3. Angesichts von für die Leserschaft weitgehend unfassbaren Quellen wäre die «Weltwoche» sowohl unter dem Gesichtspunkt der Quellenüberprüfung wie auch der Anhörung der Betroffenen bei schweren Vorwürfen verpflichtet gewesen, insbesondere die hauptsächlich angegriffene Beschwerdeführerin vor der Veröffentlichung mit den sie betreffenden Rechercheergebnissen zu konfrontieren und eine «offizielle» Stellungnahme einzuholen.

4. Nach erfolgter Publikation hätte sich die «Weltwoche» nicht auf den Abdruck einer ausführlichen Stellungnahme von BFF-Direktor Jean-Daniel Gerber beschränken dürfen. Vielmehr hätten auch die Hilfswerke wenigstens nachträglich in einer aus Sicht der Redaktion geeigneten Form kurz zu Wort kommen müssen.

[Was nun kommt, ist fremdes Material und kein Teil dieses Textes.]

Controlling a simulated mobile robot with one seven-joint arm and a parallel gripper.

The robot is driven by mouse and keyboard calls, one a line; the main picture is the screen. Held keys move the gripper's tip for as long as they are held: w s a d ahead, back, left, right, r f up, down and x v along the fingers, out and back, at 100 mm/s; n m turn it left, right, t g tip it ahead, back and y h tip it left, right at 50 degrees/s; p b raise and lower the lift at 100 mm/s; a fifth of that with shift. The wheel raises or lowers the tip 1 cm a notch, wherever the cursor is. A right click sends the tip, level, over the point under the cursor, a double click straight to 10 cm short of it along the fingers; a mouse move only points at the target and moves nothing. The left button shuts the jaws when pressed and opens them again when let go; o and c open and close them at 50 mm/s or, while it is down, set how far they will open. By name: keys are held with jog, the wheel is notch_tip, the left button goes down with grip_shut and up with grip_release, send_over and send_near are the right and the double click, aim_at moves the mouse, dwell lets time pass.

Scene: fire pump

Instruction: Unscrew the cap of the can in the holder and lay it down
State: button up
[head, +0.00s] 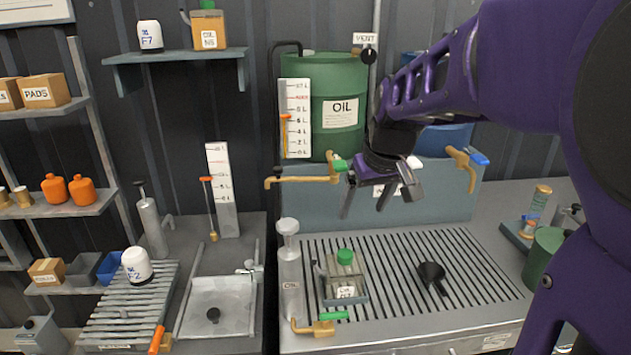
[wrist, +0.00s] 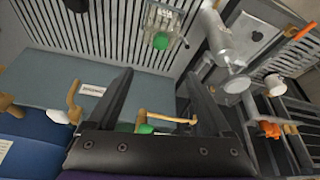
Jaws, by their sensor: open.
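The can (head: 343,275) stands upright in a grey holder (head: 360,295) on the slatted grate, with a green cap (head: 345,257) on top. The same green cap (wrist: 161,41) shows near the top of the wrist view, with the can (wrist: 165,20) partly seen behind it. My gripper (head: 364,211) is open and empty. It is above and behind the can, in front of the blue-grey panel, clear of the cap. In the wrist view its two fingers (wrist: 158,70) are spread apart, with the cap beyond their tips.
A tall grey cylinder (head: 290,275) stands just left of the holder. A brass tap with a green handle (head: 320,327) is at the grate's front edge. A black funnel (head: 432,275) lies to the right. Another brass tap (head: 300,179) juts out near my gripper. Bare grate (head: 480,265) lies right of the funnel.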

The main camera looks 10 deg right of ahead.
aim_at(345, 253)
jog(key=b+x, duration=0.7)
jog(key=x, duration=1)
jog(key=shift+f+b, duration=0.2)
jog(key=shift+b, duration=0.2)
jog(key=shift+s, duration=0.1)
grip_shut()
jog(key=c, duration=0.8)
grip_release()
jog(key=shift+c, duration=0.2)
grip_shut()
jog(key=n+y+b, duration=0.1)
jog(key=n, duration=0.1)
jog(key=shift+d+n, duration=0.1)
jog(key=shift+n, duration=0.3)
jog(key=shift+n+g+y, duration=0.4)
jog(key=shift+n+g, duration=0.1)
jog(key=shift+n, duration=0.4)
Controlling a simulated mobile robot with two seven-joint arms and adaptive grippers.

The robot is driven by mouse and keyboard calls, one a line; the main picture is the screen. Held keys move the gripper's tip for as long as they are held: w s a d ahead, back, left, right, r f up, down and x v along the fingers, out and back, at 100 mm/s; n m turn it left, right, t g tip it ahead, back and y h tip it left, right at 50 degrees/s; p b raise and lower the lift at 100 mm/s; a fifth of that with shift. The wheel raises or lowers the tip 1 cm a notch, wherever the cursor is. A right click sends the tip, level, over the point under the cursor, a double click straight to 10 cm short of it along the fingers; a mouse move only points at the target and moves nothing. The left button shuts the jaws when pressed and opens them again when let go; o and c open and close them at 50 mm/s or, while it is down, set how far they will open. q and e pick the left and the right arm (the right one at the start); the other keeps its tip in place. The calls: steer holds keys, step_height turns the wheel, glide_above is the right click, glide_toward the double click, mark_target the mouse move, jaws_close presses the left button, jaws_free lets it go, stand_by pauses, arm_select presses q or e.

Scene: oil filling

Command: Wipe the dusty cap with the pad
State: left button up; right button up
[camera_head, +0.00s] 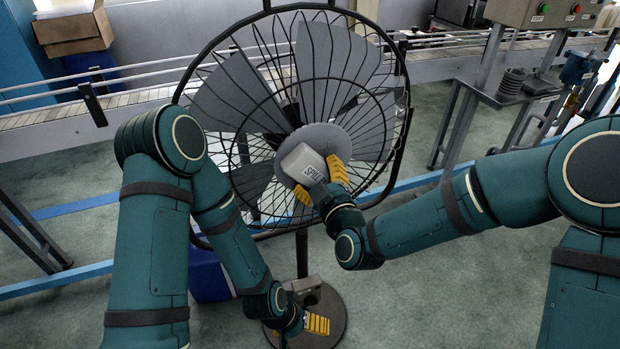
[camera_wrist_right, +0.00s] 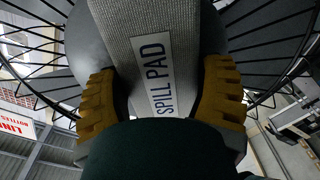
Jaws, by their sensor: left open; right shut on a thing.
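The cap (camera_head: 322,136) is a round grey disc at the centre of a large black wire fan. It also shows behind the pad in the right wrist view (camera_wrist_right: 88,45). A grey-white pad (camera_head: 301,162) with a "SPILL PAD" label covers the cap's lower left part. My right gripper (camera_head: 321,182) is shut on the pad, which shows between its yellow fingers in the wrist view (camera_wrist_right: 152,58). Whether the pad touches the cap, and how much dust is on it, I cannot tell. My left gripper (camera_head: 298,328) is open and low, by the fan's base.
The fan's wire cage (camera_head: 403,130) surrounds the cap, and its round base (camera_head: 328,335) stands on the floor. A conveyor (camera_head: 140,97) runs behind. A blue container (camera_head: 208,280) is partly hidden behind my left arm. A metal stand (camera_head: 535,88) is at the right.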

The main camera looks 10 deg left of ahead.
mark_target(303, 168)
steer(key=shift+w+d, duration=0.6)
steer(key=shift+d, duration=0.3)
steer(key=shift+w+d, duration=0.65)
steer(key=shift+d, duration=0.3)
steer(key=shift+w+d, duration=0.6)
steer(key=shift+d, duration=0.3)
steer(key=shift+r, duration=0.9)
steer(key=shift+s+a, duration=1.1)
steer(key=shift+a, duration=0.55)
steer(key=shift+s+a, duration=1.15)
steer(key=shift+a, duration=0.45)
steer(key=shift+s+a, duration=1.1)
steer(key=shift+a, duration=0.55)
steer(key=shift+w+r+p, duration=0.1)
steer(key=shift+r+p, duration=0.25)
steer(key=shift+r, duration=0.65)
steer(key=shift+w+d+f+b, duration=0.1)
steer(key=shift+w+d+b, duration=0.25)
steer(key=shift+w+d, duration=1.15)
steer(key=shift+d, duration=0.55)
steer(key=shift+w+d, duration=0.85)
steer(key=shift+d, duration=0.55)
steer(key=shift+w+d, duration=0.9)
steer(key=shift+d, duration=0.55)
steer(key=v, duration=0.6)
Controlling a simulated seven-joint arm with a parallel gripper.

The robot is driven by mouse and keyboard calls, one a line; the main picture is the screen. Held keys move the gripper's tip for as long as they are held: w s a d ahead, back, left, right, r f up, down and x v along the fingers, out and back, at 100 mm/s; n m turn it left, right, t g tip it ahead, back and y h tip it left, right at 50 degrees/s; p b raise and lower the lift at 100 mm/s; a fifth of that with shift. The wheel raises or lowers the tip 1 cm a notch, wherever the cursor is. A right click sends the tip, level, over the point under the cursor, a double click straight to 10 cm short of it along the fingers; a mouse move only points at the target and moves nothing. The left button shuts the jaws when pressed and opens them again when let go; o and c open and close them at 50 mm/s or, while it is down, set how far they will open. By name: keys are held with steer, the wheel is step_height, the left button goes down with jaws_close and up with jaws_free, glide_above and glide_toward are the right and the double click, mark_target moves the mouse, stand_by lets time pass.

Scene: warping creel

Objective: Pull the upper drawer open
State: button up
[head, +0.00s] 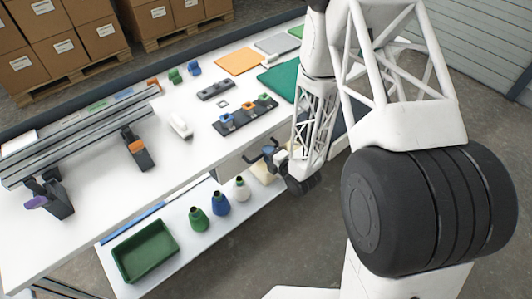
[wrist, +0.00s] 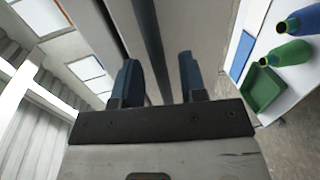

5. Die Nennung der Staatsangehörigkeit in einem negativen Kontext wirkt dann diskriminierend, wenn sie für das Verständnis nicht notwendig ist und bei der Leserschaft den sachlich im Medienbericht nicht belegten und begründeten Eindruck suggeriert, zwischen der Staatszugehörigkeit und dem beanstandeten Verhalten bestehe ein direkter Zusammenhang.

6. Darüber hinausgehend wird die Beschwerde als unbegründet abgewiesen.